(begin)
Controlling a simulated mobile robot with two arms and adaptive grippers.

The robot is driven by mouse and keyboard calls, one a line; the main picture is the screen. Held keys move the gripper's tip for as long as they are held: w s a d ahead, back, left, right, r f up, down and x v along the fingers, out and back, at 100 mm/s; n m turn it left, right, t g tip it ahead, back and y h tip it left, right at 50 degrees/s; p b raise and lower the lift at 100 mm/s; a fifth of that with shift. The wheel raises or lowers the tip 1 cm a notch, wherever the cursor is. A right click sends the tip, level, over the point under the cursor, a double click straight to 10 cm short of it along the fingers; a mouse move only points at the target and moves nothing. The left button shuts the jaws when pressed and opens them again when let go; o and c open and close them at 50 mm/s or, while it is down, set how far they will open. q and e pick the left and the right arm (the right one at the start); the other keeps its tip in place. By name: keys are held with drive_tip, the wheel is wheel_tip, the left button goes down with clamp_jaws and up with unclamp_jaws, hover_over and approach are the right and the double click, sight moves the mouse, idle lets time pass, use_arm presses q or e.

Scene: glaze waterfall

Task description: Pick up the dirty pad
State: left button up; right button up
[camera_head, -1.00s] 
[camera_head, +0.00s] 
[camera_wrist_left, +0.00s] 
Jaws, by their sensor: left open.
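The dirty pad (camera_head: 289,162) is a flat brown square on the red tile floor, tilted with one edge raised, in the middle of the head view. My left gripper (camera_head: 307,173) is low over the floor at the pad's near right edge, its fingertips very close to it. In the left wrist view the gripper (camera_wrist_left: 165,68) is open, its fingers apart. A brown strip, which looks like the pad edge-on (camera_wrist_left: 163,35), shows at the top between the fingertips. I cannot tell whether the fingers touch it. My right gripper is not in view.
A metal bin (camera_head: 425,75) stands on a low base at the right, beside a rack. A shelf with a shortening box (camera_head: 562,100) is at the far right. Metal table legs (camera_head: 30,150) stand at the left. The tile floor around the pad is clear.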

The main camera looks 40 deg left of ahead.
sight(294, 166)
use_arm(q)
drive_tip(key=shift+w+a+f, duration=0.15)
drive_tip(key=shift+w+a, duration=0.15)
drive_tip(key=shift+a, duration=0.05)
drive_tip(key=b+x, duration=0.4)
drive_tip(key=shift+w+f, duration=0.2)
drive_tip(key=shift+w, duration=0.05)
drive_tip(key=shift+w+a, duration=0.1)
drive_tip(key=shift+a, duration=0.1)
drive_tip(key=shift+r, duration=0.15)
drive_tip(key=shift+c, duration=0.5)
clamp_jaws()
(end)
REQUIRED TASK:
Only a number is wanted here: how many lines in the data above include the string "button"?

TASK OUTPUT:
2